■ Exercise description ■
Reproduce exactly the lines from the one containing "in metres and" through the one containing "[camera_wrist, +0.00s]", both included, and nothing else.

[Items from a dataset]
○ ○ ○ ○ ○
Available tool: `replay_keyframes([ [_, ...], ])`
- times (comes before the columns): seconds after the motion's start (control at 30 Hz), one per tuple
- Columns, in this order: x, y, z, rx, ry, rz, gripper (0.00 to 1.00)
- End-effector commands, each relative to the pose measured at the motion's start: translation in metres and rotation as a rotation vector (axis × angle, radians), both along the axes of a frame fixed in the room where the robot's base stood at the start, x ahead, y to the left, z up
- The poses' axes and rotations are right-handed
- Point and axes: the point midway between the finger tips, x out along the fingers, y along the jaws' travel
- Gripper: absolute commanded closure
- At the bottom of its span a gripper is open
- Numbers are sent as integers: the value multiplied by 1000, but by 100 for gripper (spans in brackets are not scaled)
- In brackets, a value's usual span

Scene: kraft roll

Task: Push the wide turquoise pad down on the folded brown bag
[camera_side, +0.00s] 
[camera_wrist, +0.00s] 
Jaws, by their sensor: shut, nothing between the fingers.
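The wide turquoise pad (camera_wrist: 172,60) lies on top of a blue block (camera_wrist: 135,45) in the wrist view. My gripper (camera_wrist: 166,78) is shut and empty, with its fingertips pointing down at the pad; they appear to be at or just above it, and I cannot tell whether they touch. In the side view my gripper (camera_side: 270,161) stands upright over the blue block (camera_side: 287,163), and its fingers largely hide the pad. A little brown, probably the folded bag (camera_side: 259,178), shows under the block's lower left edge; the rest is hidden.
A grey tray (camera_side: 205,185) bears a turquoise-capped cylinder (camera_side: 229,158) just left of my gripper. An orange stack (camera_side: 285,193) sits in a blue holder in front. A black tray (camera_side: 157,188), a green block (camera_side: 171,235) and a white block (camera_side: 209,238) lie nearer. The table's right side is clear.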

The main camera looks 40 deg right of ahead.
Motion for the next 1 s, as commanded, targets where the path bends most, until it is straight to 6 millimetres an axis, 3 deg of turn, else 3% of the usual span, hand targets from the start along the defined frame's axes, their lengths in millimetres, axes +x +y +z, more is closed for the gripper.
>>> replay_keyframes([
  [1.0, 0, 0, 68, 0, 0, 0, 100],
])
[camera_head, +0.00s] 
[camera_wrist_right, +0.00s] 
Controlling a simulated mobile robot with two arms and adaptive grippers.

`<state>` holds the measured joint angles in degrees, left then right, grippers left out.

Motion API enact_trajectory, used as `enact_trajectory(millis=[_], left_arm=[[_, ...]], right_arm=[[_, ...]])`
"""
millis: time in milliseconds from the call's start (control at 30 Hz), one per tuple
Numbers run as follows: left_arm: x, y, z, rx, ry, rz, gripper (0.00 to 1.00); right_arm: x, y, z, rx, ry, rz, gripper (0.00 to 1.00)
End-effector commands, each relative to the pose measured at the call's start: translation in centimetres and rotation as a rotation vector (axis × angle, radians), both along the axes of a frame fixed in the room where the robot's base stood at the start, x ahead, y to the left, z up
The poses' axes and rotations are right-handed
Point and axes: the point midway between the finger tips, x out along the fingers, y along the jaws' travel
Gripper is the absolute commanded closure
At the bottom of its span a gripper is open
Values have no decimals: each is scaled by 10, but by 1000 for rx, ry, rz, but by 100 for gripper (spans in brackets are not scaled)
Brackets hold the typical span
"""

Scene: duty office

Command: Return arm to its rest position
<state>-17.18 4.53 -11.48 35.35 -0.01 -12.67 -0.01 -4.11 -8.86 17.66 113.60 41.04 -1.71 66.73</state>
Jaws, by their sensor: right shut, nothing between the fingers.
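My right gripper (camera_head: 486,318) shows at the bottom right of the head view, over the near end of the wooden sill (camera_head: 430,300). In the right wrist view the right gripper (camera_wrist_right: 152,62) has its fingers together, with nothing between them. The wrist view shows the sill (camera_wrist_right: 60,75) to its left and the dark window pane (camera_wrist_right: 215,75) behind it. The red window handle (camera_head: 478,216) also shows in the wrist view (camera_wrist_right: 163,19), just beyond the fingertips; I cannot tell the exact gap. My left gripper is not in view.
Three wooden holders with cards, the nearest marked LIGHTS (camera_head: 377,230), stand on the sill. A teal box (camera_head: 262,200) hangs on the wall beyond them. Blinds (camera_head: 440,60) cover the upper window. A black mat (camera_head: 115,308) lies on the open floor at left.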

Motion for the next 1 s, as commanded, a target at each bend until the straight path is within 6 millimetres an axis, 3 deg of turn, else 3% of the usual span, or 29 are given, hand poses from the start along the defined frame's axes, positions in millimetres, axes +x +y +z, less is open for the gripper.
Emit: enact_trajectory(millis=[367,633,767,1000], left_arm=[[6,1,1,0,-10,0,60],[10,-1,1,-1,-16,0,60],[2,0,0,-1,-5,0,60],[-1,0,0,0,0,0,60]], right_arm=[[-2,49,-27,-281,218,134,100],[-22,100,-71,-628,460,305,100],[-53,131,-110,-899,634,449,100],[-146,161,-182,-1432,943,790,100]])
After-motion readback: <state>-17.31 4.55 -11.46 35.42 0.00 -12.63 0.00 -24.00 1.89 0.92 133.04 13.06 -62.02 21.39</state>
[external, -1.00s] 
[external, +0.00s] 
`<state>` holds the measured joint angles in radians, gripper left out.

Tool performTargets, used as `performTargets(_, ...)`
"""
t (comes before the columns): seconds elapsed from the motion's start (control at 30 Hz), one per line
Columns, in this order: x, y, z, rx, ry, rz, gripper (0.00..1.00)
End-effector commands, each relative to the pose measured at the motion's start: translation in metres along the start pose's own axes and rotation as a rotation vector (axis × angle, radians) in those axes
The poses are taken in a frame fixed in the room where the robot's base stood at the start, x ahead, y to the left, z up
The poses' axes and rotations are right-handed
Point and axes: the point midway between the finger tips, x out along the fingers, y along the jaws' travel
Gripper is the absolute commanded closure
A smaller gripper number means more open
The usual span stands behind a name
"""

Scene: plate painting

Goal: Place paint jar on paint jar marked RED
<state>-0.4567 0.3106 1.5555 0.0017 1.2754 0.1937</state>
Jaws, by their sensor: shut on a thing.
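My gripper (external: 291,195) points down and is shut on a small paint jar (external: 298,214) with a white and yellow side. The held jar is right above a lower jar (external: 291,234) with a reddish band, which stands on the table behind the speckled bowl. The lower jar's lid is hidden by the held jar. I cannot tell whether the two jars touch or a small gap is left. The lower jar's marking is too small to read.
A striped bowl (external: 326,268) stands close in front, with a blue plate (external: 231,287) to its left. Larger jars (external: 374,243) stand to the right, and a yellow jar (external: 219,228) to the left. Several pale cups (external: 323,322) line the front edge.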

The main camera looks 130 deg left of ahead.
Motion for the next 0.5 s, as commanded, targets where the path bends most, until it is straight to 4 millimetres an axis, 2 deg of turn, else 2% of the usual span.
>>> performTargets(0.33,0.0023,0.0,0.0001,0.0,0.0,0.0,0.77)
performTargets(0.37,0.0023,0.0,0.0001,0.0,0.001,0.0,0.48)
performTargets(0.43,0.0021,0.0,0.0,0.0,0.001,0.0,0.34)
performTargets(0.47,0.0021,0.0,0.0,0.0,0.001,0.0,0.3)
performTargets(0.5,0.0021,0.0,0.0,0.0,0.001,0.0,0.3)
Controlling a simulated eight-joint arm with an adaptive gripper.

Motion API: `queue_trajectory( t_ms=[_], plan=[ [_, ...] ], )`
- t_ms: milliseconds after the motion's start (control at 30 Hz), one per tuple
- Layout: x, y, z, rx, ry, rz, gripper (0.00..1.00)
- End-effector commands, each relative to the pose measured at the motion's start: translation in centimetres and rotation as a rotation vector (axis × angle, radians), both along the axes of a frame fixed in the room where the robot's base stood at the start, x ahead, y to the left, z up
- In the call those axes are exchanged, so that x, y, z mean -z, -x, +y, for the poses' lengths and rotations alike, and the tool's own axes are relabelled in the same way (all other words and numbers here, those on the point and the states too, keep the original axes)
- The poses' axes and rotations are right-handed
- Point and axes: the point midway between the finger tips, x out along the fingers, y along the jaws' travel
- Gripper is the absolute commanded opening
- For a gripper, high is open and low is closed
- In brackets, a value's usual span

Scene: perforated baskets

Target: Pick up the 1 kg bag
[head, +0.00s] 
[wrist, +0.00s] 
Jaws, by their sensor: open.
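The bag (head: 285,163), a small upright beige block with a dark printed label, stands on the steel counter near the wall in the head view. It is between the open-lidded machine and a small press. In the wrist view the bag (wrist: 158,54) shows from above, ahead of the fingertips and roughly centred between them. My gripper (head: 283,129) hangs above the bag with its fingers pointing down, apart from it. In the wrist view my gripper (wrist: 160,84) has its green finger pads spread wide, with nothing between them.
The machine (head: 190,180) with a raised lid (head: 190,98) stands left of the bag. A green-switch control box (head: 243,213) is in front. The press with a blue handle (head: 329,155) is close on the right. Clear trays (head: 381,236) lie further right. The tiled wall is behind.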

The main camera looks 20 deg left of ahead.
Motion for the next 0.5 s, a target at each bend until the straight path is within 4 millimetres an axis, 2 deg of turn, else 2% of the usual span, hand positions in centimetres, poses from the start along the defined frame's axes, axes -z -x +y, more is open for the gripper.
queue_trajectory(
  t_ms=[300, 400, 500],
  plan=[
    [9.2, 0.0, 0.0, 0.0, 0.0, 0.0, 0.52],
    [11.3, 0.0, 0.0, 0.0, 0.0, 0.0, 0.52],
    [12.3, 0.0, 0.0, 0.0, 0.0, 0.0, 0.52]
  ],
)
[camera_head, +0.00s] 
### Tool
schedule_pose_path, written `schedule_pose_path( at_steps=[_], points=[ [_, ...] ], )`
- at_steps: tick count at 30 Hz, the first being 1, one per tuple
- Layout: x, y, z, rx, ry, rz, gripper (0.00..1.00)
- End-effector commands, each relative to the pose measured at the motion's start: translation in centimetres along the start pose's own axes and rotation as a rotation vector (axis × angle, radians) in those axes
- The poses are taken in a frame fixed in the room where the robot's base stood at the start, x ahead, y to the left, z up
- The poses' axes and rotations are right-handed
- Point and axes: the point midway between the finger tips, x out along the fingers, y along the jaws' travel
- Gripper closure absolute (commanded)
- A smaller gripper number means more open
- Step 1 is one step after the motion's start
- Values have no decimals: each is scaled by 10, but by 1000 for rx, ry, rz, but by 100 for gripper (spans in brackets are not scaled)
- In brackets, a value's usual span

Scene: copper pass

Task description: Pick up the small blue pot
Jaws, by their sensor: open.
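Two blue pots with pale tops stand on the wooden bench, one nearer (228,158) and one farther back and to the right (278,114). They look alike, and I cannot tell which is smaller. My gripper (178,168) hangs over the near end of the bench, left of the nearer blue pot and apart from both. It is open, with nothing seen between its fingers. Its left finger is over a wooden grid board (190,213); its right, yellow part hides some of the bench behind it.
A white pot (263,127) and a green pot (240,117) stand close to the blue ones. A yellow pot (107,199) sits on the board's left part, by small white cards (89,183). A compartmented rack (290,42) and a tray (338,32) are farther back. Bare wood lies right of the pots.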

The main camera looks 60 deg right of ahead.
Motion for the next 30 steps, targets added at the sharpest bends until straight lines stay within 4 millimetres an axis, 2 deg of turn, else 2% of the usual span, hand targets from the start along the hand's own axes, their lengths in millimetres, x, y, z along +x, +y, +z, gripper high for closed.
○ ○ ○ ○ ○
■ Worked solution ■
- End-effector commands, each relative to the pose measured at the motion's start: translation in metres and rotation as a rotation vector (axis × angle, radians), both along the axes of a frame fixed in the room where the robot's base stood at the start, x ahead, y to the left, z up
- The poses' axes and rotations are right-handed
- Point and axes: the point midway between the finger tips, x out along the fingers, y along the jaws' travel
- Gripper: absolute commanded closure
- At the bottom of its span a gripper is open
- Numbers are sent as integers: the value multiplied by 1000, but by 100 for gripper (spans in brackets are not scaled)
- In brackets, a value's usual span

Scene: kraft roll

Task: Push the wide turquoise pad down on the folded brown bag
[camera_side, +0.00s] 
[camera_wrist, +0.00s] 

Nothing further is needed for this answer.